The participants were asked to hide their real names, which felt very strange to me. All famous puzzle solvers compete in puzzle championships and mystery hunts and consequently know each other.

The meeting presumably targets the brightest minds and promises to provide “the greatest enigma.” During the meeting they are given seven puzzles to solve. All of them are from children’s books and the so-called “greatest enigma” could easily be solved by kids. Though I have to admit that these were among the cutest puzzles I know. For example:

There are three boxes: one with mint sweets, the second with aniseed sweets, and the last with a mixture of the two. The boxes are labeled, but all the labels are wrong. What is the minimum number of sweets you need to taste to correctly re-label all the boxes?

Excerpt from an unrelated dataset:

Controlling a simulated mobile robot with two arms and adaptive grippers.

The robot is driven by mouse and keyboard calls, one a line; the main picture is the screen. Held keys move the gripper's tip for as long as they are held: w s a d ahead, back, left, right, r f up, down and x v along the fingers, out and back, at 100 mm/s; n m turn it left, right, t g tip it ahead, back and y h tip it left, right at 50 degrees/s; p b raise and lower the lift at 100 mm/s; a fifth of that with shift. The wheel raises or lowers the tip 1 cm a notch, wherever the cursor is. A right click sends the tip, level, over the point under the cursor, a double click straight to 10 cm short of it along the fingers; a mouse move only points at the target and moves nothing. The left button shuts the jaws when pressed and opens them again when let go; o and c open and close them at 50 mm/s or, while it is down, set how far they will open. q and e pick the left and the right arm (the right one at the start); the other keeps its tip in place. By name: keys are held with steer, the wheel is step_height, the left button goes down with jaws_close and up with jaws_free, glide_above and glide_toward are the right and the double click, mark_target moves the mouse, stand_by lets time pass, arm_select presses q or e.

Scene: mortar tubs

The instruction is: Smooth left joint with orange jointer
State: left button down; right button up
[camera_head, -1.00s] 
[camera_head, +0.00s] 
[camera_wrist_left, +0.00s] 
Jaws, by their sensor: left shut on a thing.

Another of the film’s puzzles includes a light bulb in a room and three switches outside, where you have to correctly find the switch that corresponds to the bulb, but you can only enter the room once. In another puzzle you need to get out of prison by deciding which of two doors leads to freedom. You are allowed to ask exactly one question to one of the two guards, one of whom is a truth-teller and the other is a liar.

The other four puzzles are similar to these three I have just described. To mathematicians they are not the greatest enigmas. They are nice material for a children’s math club. For non-mathematicians, they may be fascinating. Certainly it’s a good thing that such tasteful puzzles are being promoted to a large audience. But they just look ridiculous as “the greatest enigmas.”

So what is it about this film that I so enjoyed?

The intensity of the movie comes from the fact that the people are trapped in a room that starts shrinking when they take more than one minute to solve a puzzle.

I well remember another shrinking room from Star Wars: A New Hope. When Princess Leia leads her rescuers to a room, it turns out to be a garbage compactor. The bad guys activate the compactor and two opposite walls start moving in. In contrast, Fermat’s room is shrinking in a much more sophisticated way: all four walls are closing in. Each of the walls in the rectangular room is being pressured by an industrial-strength press. The walls in the corners do not crumble, but rather one wall glides along another. I was more puzzled by this shrinking room than I was by the math puzzles. I recommend that you try to figure out how this can be done before seeing the movie or its poster.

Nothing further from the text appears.